Besides, using frameworks, that can deal with your domain classes in a non-obtrusive manner, will certainly help. Think Hibernate’s UserType or JSF’s Converter.
Quite interesting to see that JPA and/or Hibernate are almost associated with annotations polluting domain classes. It’s perfectly fine to put the mapping into XML files with both JPA and Hibernate. Hibernate can also be used as a very powerful JDBC mapper for native queries. A shame they don’t give more TLC to that part of hibernate ( e.g. http://jdevelopment.nl/hibernates-pure-native-scalar-queries-supported/).
@Jens +1 for this article. I am not sure where this concept of concept of [uncessary] copying came from. I think it came from some very old Struts book.
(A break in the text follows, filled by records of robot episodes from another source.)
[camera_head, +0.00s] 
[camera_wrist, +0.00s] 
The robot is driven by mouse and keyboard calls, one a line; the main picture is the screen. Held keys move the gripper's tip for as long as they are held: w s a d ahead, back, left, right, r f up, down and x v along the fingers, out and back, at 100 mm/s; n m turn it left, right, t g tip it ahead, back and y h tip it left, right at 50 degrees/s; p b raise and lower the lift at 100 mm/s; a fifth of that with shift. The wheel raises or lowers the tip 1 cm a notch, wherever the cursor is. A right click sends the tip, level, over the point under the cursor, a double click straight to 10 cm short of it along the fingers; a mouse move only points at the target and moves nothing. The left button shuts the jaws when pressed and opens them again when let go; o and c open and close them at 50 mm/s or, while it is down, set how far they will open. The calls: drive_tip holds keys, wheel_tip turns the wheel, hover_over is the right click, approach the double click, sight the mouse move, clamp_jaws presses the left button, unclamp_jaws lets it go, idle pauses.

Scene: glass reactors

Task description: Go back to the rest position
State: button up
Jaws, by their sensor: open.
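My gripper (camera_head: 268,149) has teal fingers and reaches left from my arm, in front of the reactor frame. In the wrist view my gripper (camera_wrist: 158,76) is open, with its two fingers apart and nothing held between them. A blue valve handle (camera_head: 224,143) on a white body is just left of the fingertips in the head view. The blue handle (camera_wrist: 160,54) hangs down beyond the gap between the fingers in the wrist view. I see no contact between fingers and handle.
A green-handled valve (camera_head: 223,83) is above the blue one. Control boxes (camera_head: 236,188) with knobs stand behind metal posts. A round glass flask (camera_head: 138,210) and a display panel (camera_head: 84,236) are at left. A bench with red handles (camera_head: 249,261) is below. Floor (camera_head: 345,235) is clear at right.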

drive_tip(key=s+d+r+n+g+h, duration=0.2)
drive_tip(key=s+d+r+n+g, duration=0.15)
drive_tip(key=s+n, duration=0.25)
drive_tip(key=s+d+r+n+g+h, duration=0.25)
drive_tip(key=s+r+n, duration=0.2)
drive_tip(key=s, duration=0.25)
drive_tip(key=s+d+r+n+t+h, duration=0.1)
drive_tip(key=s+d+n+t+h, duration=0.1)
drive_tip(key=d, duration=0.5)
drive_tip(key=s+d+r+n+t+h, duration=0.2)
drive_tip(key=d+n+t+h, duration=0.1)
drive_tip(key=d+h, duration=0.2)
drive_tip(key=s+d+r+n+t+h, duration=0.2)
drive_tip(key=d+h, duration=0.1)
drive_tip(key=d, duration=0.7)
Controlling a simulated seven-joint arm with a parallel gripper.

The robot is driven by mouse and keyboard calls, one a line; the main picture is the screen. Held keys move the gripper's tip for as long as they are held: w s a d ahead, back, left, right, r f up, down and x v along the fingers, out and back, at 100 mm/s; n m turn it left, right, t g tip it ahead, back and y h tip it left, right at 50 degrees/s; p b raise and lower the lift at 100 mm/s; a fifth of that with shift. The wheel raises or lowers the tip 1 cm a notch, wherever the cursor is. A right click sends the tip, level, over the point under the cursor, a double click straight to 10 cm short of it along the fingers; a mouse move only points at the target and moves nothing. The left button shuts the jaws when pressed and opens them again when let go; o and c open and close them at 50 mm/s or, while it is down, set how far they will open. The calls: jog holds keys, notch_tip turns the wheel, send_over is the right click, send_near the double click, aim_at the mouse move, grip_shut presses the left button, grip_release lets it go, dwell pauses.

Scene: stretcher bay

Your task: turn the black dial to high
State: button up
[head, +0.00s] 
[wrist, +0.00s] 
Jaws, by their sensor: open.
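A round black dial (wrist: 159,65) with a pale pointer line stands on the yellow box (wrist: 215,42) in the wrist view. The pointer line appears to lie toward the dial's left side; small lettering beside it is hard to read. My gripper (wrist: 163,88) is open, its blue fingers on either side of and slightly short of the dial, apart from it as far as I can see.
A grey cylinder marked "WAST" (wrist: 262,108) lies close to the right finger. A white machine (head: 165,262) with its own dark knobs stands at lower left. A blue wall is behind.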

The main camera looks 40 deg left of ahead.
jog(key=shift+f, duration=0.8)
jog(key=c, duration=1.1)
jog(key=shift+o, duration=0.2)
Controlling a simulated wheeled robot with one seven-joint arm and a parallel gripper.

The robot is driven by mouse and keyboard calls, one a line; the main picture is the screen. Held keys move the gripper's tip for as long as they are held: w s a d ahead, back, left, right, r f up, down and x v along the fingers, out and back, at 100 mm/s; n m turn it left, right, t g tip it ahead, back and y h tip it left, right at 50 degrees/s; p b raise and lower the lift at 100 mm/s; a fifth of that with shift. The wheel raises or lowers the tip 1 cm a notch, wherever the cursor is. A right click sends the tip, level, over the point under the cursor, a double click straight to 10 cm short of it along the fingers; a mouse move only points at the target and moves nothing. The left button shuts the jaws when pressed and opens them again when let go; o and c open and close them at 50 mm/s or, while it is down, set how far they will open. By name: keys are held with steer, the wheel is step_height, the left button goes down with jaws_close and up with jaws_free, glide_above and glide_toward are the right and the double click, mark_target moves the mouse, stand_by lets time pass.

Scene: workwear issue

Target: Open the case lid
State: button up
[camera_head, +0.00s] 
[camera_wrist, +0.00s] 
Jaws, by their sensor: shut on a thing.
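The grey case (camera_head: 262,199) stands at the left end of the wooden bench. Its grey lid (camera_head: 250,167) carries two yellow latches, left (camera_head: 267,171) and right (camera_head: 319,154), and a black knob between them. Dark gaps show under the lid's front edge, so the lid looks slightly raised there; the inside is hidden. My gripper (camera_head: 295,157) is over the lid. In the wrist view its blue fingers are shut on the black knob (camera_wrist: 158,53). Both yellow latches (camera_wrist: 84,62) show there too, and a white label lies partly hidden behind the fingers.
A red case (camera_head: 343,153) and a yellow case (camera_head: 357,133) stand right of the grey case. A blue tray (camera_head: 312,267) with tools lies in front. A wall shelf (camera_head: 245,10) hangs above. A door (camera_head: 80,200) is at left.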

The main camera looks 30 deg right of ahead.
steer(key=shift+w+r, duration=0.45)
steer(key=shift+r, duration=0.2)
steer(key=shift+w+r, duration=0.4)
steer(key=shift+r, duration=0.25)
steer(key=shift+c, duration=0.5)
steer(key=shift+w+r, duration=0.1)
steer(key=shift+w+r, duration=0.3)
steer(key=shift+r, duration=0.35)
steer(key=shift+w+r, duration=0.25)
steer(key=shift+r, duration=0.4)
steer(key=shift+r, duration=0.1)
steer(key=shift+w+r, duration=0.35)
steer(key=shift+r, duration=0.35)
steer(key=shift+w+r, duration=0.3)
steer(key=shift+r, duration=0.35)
@Christian, they are not “hibernate” entities. They are “domain” entities. Hibernate is just a technology to persist them.
@Josh – Many in the Java world make their “Hibernate” entities their Domain entities. I mainly use XML for config. I have used Annotations – there are pros and cons. I have use Fluent, it and it seems pretty good and i like that it is code.
I prefer to use Hibernate than Slick or plan JDBC because i would rather not have my code be “intrusive” and let someone else maintain all that code.
@Frisian – true, “User” interfaces” don’t align always with Domain entities. But that does not require DTOs or data copying. I use “projections” or “View” objects, just like you would use in a database. If you use NHibernate or Hibernate to manage your persistence, this is pretty easy and you can still use things like HQL to simplify your queries.